→ TASK DETAILS
Print out each record below, unaltered and complete, without its images.

(Robot task records)
-*-

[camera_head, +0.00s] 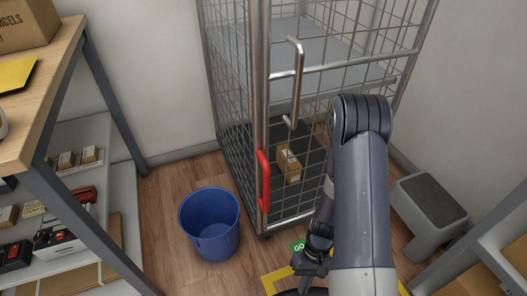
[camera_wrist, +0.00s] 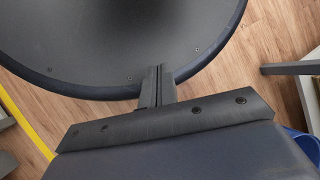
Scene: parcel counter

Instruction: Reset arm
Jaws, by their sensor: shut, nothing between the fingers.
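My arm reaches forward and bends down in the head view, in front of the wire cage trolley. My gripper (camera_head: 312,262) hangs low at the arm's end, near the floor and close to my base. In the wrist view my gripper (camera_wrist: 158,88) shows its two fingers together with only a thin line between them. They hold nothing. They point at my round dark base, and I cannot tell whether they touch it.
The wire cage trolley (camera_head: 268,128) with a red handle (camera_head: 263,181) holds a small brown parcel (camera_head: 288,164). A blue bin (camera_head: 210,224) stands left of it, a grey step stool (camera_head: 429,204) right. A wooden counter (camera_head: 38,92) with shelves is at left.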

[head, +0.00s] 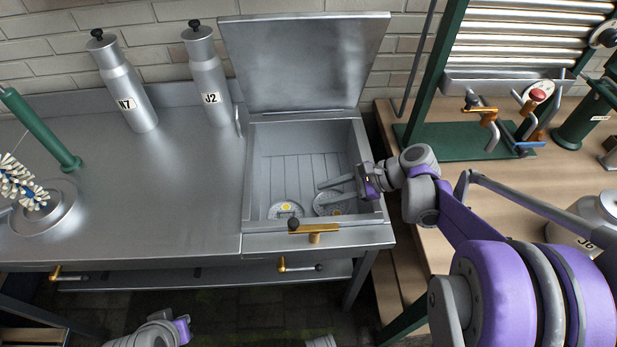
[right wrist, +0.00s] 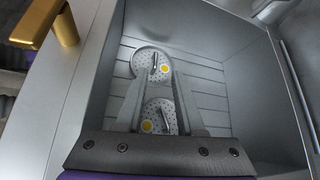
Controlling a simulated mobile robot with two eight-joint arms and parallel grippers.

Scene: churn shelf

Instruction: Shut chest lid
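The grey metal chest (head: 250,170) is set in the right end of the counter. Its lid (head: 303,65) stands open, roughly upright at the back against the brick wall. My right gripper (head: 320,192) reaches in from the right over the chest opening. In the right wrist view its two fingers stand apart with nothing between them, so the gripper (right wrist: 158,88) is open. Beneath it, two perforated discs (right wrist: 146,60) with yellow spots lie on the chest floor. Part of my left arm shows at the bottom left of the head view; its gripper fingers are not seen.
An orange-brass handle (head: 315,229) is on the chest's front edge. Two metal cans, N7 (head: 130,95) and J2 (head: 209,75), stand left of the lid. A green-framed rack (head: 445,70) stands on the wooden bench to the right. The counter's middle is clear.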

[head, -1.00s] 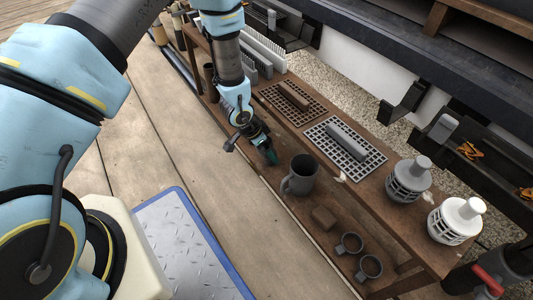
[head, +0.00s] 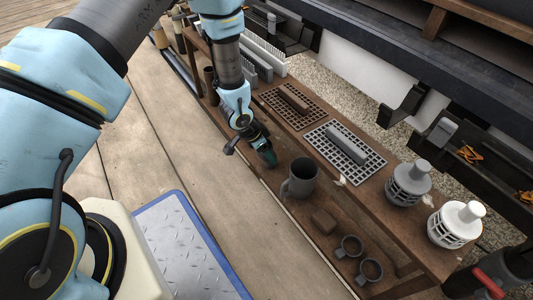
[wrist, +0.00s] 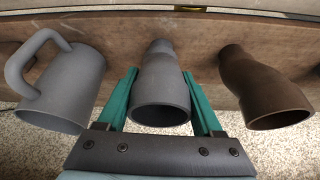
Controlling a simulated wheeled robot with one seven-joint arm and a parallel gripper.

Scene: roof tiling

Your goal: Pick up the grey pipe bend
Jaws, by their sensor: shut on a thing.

-*-

→ WRITTEN SOLUTION
[camera_head, +0.00s] 
[camera_wrist, +0.00s] 
Scene: parcel counter

Instruction: Reset arm
Jaws, by their sensor: shut, nothing between the fingers.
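My arm reaches forward and bends down in the head view, in front of the wire cage trolley. My gripper (camera_head: 312,262) hangs low at the arm's end, near the floor and close to my base. In the wrist view my gripper (camera_wrist: 158,88) shows its two fingers together with only a thin line between them. They hold nothing. They point at my round dark base, and I cannot tell whether they touch it.
The wire cage trolley (camera_head: 268,128) with a red handle (camera_head: 263,181) holds a small brown parcel (camera_head: 288,164). A blue bin (camera_head: 210,224) stands left of it, a grey step stool (camera_head: 429,204) right. A wooden counter (camera_head: 38,92) with shelves is at left.

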[head, +0.00s] 
[right wrist, +0.00s] 
Controlling a simulated mobile robot with two eight-joint arms and parallel grippers.

Scene: churn shelf

Instruction: Shut chest lid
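The grey metal chest (head: 250,170) is set in the right end of the counter. Its lid (head: 303,65) stands open, roughly upright at the back against the brick wall. My right gripper (head: 320,192) reaches in from the right over the chest opening. In the right wrist view its two fingers stand apart with nothing between them, so the gripper (right wrist: 158,88) is open. Beneath it, two perforated discs (right wrist: 146,60) with yellow spots lie on the chest floor. Part of my left arm shows at the bottom left of the head view; its gripper fingers are not seen.
An orange-brass handle (head: 315,229) is on the chest's front edge. Two metal cans, N7 (head: 130,95) and J2 (head: 209,75), stand left of the lid. A green-framed rack (head: 445,70) stands on the wooden bench to the right. The counter's middle is clear.

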[head, -1.00s] 
[head, +0.00s] 
[wrist, +0.00s] 
Controlling a simulated wheeled robot with one seven-joint arm and a parallel gripper.

Scene: roof tiling

Your goal: Pick up the grey pipe bend
Jaws, by their sensor: shut on a thing.

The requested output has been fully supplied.